Swastikas appear on Swarthmore campus

It’s one of many racially-fueled symbols popping up on campuses nationwide

Yesterday, Swarthmore students and college employees were notified that a swastika had been drawn in marker in a second-floor bathroom stall in McCabe Library.

Elizabeth Braun, Dean of Students, sent an email to the student body in the afternoon following reports of the incident.

She wrote: “I am thankful to belong to a community such as ours, that does not tolerate such action, and has both the will and the ways to fight it.  If you are feeling you need support at this time, my door, all our doors, are always open to you. Please see more information on support services below.”

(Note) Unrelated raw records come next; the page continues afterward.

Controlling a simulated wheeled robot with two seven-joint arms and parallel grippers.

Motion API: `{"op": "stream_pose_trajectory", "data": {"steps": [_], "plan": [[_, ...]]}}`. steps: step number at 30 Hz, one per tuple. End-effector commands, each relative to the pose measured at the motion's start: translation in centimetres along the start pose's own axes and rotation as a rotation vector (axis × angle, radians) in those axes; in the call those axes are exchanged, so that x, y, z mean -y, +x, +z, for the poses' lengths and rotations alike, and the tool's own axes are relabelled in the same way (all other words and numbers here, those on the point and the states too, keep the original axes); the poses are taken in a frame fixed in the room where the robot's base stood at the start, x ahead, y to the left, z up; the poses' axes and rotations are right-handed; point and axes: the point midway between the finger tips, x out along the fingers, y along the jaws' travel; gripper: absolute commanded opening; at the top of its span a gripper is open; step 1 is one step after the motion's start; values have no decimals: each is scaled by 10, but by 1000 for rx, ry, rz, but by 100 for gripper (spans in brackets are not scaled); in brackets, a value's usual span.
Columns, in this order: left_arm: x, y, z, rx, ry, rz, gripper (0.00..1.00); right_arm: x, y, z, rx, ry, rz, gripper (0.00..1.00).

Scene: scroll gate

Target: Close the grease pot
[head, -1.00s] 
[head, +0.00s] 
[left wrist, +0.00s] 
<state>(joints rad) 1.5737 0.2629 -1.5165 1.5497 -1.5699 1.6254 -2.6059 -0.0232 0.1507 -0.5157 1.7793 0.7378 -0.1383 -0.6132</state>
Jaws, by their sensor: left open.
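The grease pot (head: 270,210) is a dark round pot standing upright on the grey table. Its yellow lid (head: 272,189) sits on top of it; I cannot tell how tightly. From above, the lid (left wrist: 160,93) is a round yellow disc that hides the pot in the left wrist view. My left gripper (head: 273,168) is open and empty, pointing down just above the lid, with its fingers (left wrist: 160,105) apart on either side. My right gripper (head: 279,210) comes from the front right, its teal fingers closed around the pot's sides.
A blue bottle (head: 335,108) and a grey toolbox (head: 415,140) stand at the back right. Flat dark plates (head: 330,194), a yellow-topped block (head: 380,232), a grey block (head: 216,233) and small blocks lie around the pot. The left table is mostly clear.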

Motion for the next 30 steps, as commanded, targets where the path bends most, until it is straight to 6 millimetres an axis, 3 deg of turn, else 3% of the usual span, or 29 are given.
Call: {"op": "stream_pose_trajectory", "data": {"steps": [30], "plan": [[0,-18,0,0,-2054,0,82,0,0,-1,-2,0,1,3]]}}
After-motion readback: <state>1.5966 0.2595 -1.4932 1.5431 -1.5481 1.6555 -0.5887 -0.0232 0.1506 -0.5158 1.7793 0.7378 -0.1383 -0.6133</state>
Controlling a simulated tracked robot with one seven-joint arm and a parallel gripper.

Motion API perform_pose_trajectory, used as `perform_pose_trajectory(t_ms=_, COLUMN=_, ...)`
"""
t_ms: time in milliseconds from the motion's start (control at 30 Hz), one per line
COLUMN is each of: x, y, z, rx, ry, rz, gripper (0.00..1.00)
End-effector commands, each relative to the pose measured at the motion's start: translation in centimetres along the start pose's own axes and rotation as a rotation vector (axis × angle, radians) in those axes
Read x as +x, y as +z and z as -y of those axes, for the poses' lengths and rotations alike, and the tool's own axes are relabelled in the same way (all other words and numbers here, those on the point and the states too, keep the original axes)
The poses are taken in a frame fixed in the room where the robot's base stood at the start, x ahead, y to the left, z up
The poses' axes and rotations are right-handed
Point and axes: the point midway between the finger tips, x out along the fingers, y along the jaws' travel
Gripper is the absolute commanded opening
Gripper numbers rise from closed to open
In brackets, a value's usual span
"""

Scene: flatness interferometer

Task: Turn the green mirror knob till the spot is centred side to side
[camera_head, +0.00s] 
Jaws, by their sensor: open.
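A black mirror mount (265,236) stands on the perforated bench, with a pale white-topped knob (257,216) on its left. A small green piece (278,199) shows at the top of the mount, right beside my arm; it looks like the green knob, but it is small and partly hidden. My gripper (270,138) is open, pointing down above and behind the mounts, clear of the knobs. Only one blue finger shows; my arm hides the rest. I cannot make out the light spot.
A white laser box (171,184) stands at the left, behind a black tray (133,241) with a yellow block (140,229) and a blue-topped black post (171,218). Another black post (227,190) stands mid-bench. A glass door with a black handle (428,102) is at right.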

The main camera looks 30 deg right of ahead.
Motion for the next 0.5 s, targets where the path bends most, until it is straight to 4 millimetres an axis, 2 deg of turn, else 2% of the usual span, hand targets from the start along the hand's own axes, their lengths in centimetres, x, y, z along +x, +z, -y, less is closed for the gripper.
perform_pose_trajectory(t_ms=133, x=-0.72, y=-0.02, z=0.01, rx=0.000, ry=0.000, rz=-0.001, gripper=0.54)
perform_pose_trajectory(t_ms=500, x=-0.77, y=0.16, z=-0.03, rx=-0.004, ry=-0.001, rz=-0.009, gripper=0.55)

Later that day, Swarthmore Muslim Students Association released a statement via FaceBook:

“In light of recent events, we would like to express our wholehearted condemnation of the recent bias incident, as well as our unwavering support and love for Swarthmore Kehilah: Jewish Community and anyone else who was affected by the recent bias incident,” the post read. “If anyone would like someone to talk to, all of us at Swarthmore MSA will welcome you with open arms. We are here for you, always.”

Though the imagery has been removed and an “OUT OF ORDER” placed on the bathroom stall door, memory of the incident is unlikely to fade. In fact, it is one of many anti-Semitic vandalism incidents that have occurred in the surrounding communities since the start of fall semester.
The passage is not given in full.